══ Given records
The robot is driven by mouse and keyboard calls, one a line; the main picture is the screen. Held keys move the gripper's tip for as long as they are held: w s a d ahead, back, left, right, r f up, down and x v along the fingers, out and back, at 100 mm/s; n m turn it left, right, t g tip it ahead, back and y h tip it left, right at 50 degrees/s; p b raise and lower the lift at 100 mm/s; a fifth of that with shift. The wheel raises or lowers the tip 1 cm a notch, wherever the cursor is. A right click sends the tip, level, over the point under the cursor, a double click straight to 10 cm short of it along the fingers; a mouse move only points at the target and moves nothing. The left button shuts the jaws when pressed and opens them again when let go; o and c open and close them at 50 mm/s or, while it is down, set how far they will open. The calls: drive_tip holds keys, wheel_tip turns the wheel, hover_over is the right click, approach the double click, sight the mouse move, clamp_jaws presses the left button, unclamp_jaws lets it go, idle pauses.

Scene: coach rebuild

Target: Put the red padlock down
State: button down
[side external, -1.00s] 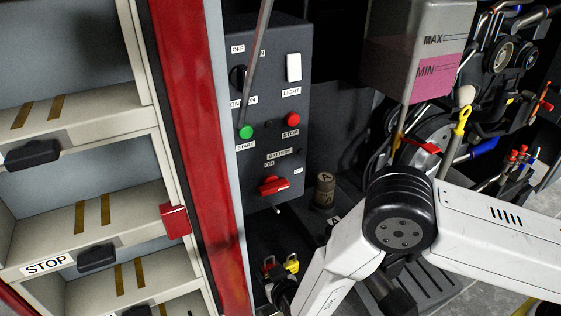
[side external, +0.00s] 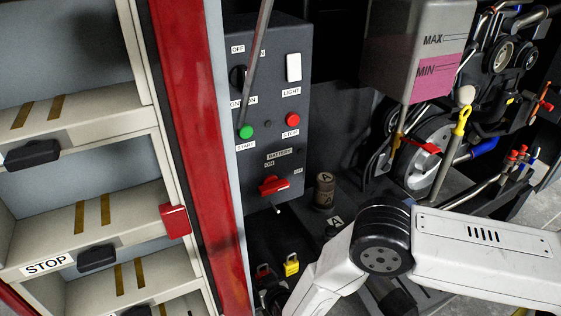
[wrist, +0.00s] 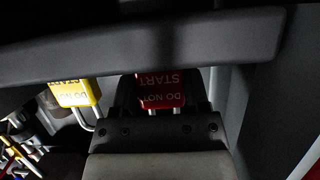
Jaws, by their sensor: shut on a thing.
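The red padlock (wrist: 162,92) is in the middle of the wrist view, with white lettering reading "DO NOT START" upside down. My gripper (wrist: 160,108) is shut on it, its dark fingers around the padlock. In the side external view the red padlock (side external: 263,271) is small and partly hidden, low beside the red post and just above my dark gripper (side external: 271,294). What lies directly under the padlock is hidden, so I cannot tell whether it touches a surface.
A yellow padlock (side external: 291,264) is just right of the red one; it also shows in the wrist view (wrist: 74,94). A dark bar (wrist: 150,55) crosses the wrist view close above the red padlock. The control panel (side external: 283,200) stands above the padlocks.

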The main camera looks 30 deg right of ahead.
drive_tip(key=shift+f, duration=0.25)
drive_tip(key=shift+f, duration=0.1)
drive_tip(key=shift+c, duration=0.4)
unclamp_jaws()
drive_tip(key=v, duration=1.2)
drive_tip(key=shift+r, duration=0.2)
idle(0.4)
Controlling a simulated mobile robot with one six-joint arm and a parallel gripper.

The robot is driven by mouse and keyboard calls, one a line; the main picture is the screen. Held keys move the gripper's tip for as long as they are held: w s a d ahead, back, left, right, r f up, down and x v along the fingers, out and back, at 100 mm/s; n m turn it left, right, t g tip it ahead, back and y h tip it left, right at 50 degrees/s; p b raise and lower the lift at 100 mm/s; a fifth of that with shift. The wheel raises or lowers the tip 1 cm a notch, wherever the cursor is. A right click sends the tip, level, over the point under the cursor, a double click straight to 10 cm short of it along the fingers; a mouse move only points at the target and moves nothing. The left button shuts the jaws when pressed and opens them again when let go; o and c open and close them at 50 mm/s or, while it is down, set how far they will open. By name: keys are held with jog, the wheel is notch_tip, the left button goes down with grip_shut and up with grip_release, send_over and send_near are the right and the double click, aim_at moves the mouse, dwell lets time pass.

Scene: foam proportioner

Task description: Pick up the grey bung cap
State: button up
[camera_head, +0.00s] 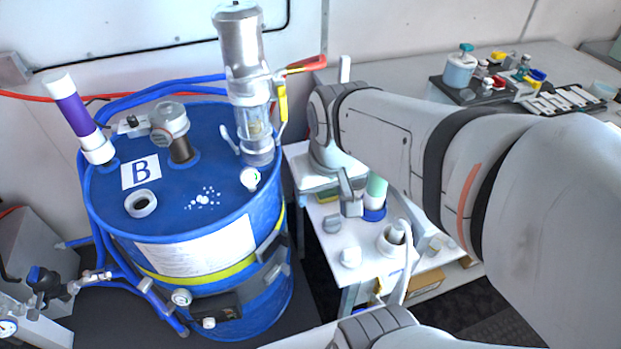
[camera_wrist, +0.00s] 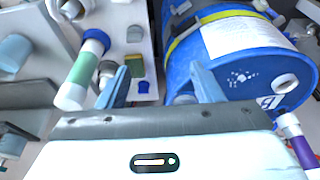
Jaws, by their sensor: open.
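A small light grey cap (camera_head: 332,224), most likely the bung cap, lies on the white side table (camera_head: 322,256) to the right of the blue drum. It also shows in the wrist view (camera_wrist: 135,33), beyond the fingertips near the top. My gripper (camera_head: 340,197) hangs over the back of the table, behind the cap and apart from it. In the wrist view my gripper (camera_wrist: 160,88) has its two fingers spread wide with nothing held between them. A paler, whiter cap (camera_head: 350,257) lies nearer the table's front.
The blue drum (camera_head: 185,235) stands close on the left, with a tall pump (camera_head: 243,90) on top. A green-and-white cylinder (camera_head: 376,190) in a blue ring and a white container with a hose (camera_head: 391,240) stand right of the cap. A yellow-green block (camera_wrist: 135,65) lies below my gripper.

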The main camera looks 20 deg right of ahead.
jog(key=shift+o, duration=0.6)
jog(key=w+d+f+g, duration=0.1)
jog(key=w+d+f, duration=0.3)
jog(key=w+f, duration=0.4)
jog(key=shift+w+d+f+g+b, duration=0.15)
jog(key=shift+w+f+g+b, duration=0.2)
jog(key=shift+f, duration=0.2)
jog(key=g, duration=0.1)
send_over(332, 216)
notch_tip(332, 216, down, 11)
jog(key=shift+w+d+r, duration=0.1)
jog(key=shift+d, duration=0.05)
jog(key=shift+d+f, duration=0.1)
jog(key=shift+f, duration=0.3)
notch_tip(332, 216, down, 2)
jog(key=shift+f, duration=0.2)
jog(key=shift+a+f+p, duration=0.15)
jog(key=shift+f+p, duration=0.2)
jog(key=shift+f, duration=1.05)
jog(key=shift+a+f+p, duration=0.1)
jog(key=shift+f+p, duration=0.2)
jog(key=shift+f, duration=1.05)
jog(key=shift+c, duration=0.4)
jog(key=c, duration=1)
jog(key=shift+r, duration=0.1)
════
- [Set task]: Gather each line in these records that contains the string "Scene".

- [Written response]:
Scene: coach rebuild
Scene: foam proportioner

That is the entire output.